[whatwg] Details on window.open
Boris Zbarsky
bzbarsky at MIT.EDU
Tue Dec 18 17:38:17 PST 2012
On 12/18/12 3:53 PM, Ian Hickson wrote:
> Per the spec, calls that would create a new browsing context are blocked
> unless called from the handler of a trusted 'click' event.
That's not web-compatible...
> I don't know if the spec is overly strict here; maybe it should also be
> possible on other trusted events e.g. mousedown or keydown?
Gecko's current behavior is as follows:
There are four possible states we can be in for popups: "Allowed"
(allows popups), "Controlled" (allows popups, but only up to a global
maximum number of popups opened from states other than "Allowed"),
"Abused" (does not allow popups normally) and "Overridden" (does not
allow popups normally). If a site is white-listed in preferences to
allow popups, then for that site "Controlled" is treated as "Allowed"

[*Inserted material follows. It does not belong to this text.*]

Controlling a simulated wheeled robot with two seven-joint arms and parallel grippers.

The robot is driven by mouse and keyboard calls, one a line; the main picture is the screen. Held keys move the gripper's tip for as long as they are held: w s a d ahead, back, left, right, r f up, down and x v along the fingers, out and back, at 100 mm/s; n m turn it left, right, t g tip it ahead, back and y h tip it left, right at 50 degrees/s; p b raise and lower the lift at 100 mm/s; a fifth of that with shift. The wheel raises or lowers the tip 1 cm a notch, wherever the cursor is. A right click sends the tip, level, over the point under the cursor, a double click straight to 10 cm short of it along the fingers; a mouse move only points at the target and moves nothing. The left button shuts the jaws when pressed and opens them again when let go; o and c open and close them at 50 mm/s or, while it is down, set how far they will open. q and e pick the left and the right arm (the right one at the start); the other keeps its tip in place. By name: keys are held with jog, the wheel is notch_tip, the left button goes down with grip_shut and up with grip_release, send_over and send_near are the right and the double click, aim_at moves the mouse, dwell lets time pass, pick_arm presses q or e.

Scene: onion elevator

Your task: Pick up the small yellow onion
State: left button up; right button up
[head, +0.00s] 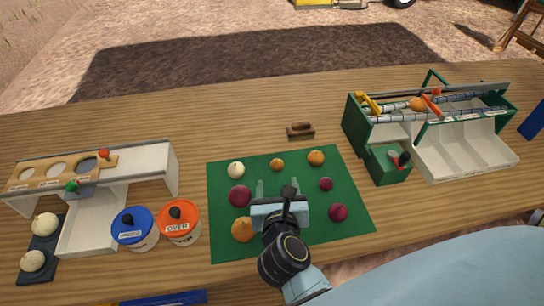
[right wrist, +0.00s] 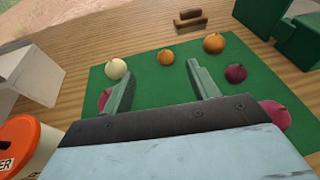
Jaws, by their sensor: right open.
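The small yellow onion (head: 277,165) lies on the green mat (head: 345,222), in the middle of its back row. It also shows in the right wrist view (right wrist: 166,56), ahead of the fingers and roughly between their lines. My right gripper (head: 279,188) is over the middle of the mat, in front of this onion. Its fingers are apart, with nothing between them, and the onion is beyond the fingertips. A larger yellow onion (head: 316,158) lies to the right of the small one. Another large yellow onion (head: 243,230) lies at the mat's front left. My left gripper is not in view.
A white onion (head: 236,170) and red onions (head: 240,196) (head: 326,184) (head: 338,212) share the mat. Blue (head: 135,230) and orange (head: 179,224) tubs stand left. A green-framed sorter (head: 383,168) stands right. A brown wooden-handled item (head: 300,130) lies behind the mat.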

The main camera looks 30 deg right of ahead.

and "Abused" is treated as "Controlled".
The default state is "Abused", I believe.
During handling of user input (which is NOT the same thing as an event
being trusted, iirc; in particular there is some timer involved after an
actual user input event was handled during which we treat things as
being user input, because of sites doing window.open() from timeouts set
from onclick), the popup state is set as follows:
click: "Allowed" if "click" is in the popup-allowed whitelist
select, change, input, keypress, keyup, keydown, mouseup, mousedown,
dblclick, error, submit, reset: "Controlled" if the event name is in
the popup-allowed whitelist
The default value of the whitelist is "change click dblclick mouseup
reset submit", but can be modified by the user.

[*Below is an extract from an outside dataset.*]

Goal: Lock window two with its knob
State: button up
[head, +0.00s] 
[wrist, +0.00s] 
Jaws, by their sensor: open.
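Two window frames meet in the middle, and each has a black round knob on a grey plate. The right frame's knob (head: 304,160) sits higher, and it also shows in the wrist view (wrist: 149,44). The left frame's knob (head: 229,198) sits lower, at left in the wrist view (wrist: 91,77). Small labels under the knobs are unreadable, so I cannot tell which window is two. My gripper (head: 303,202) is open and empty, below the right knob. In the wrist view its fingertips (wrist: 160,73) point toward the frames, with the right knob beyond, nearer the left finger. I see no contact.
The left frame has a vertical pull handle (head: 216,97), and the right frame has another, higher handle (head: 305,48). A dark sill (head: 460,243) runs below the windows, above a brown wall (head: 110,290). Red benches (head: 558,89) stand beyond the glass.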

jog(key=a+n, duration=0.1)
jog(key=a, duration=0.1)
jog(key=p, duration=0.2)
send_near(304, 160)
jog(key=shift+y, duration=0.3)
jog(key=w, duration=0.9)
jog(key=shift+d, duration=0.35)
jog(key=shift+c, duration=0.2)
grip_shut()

Furthermore, certain things propagate the popup state that was active at
a previous point in time. Specifically:
1) Loading a javascript: URI will record the state that was active when
the load started, and temporarily set that state during the async
execution of the script. So if your click handler sets a javascript:
URI that does window.open(), that will work.

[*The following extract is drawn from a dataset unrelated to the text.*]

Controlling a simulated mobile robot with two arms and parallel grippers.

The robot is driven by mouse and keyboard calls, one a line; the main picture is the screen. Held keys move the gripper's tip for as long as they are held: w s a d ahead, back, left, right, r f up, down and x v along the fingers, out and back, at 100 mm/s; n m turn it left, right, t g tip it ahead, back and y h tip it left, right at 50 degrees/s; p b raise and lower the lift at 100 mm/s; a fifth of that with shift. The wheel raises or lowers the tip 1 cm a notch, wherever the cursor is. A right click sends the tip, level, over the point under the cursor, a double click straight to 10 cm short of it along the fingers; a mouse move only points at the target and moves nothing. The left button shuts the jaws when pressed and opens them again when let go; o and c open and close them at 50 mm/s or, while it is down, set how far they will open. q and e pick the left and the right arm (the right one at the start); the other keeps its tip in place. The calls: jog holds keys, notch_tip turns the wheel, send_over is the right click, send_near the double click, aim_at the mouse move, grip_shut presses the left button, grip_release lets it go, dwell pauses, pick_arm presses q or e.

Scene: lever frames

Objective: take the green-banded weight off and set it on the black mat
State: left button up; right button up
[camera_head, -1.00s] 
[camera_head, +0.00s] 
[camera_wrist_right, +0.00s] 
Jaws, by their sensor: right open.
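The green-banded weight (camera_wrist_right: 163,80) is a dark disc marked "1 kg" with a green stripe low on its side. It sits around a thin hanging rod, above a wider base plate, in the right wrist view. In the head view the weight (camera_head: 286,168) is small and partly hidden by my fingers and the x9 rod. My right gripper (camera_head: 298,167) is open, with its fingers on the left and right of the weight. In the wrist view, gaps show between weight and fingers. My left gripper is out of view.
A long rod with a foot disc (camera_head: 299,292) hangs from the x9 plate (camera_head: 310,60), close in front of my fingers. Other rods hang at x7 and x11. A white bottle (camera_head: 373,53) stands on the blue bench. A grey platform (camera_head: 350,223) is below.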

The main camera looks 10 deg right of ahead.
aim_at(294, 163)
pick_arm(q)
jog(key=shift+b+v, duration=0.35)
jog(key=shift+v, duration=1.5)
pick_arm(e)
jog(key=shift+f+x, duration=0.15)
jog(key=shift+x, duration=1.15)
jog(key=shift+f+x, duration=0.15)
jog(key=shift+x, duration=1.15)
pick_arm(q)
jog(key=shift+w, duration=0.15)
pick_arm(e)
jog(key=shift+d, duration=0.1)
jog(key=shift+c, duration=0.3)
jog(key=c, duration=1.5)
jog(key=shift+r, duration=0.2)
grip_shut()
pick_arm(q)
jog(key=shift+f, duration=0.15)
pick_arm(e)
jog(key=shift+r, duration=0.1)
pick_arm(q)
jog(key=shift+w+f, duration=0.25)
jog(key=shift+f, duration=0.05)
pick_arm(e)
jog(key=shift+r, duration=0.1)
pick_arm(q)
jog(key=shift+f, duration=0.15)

2) Calling click() on an <input type="file"> will record the active
popup state and test it when the task that would actually open the file
dialog runs. This is more or less an implementation detail, looks like;
it's equivalent to just checking the state in click(), as long as you
ignore the exact firing time of popup-blocked events.
3) Submitting a form will record the popup state at the time the
submission started. When the asynchronous part of the submission
happens (which is when a window would get opened if the form has an
@target), this popup state is used to decide whether to allow the window
to open.
I think this might be it, except for some code around plug-ins that I
can't make sense of right now.
I strongly suggest talking to all UA vendors about how their popup
blockers actually worked. The Gecko setup used to be simpler, but we've
had to add complications to it as we came across site compat issues...
> I haven't tried to spec it, because as far as I can tell, UAs could
> completely ignore it with no ill effects. If I'm wrong about this, then we
> should spec something.
I think on desktop you're somewhat wrong (e.g. it's possible to get site
compat bugs where you open a window at the wrong size and users can't
get to content)... Most things other than the size bit can probably be
ignored in that feature string, though.